Ses concurrentes privées appartiennent à des groupes de presse gigantesques qui éditent les plus grands quotidiens du monde démocratique : le Yomiuri, très conservateur, publie deux fois par jour neuf millions d’exemplaires ; l’Asahi, libéral, six millions et demi ; le Mainichi, centriste, trois millions… On est loin du premier tirage français, Ouest-France, à 650 000 exemplaires. Si les groupes privés se financent par la publicité, les cinq chaînes de la NHK vivent de la redevance, d’un montant de 110 euros annuels. Il ne viendrait d’ailleurs à l’idée de personne de ne pas s’en acquitter. Tous ces groupes disposent donc d’une base financière solide.

Les massu kuomi (de mass communication) ont cependant un trait commun : ils ne recherchent jamais le scandale ou les informations qui diviseraient le corps social. Ils s’exposeraient aussitôt à une réaction de rejet de la part de leur public. L’Asahi a ainsi perdu un million de lecteurs brutalement pour avoir contribué à la chute du premier ministre Shinzô Abe en 2007. Le titre est détesté par le parti conservateur au pouvoir, le PLD, pour sa position sur les crimes de guerre de l’armée nippone en 1945.

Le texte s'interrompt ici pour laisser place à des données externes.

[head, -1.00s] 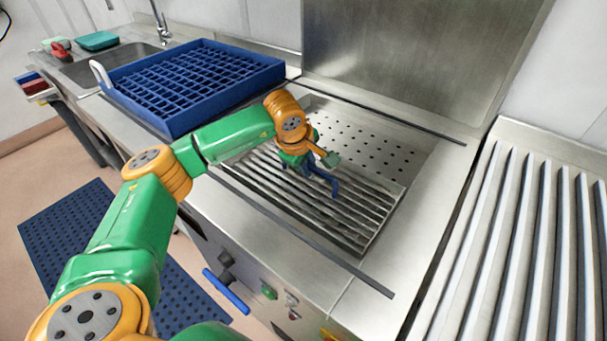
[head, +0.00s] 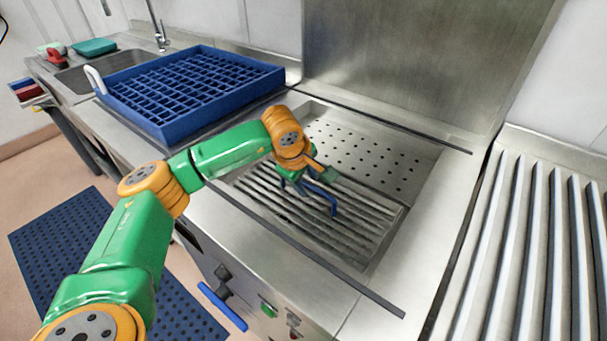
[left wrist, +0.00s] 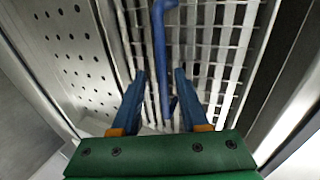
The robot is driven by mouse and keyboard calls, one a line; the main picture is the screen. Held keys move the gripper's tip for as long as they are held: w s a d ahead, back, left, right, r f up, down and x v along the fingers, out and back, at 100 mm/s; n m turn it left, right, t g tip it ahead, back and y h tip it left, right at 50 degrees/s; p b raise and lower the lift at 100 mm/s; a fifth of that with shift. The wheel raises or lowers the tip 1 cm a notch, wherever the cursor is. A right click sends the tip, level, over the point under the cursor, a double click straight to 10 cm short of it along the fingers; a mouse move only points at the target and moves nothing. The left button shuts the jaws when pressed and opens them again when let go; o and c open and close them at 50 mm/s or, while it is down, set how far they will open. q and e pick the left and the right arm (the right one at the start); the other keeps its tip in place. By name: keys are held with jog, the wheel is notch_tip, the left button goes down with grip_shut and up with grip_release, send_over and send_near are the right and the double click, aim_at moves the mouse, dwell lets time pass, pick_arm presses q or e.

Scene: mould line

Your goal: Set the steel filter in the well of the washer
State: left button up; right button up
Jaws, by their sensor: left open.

L’auteur fait bien la part des choses entre médias à qui on rappelle sans cesse le devoir de neutralité dans le traitement des informations et les autres. Ce sont d’abord les chaînes de télévision et les médias qui tentent de mener une mission d’information sans trop de concessions. On peut cependant leur reprocher la grande connivence des journalistes avec les institutions qu’ils sont chargés de couvrir. Impossible de travailler sans être accrédité auprès des ministres et des personnalités qui leur dictent une information « prémâchée ».

Les trois grands quotidiens qui entrent parfois en conflit avec le pouvoir « adhèrent aux fondamentaux confucéens », selon l’auteur. Ils pratiquent l’autocensure sur les sujets qui fâchent, comme l’immigration. Ils demeurent très prudents et veillent à ne pas troubler les grands équilibres de la société, d’autant que le premier ministre Abe a fait passer, en 2013, une loi très répressive sur « les secrets d’État spéciaux », qui autorise l’administration à classifier toutes sortes d’informations sensibles.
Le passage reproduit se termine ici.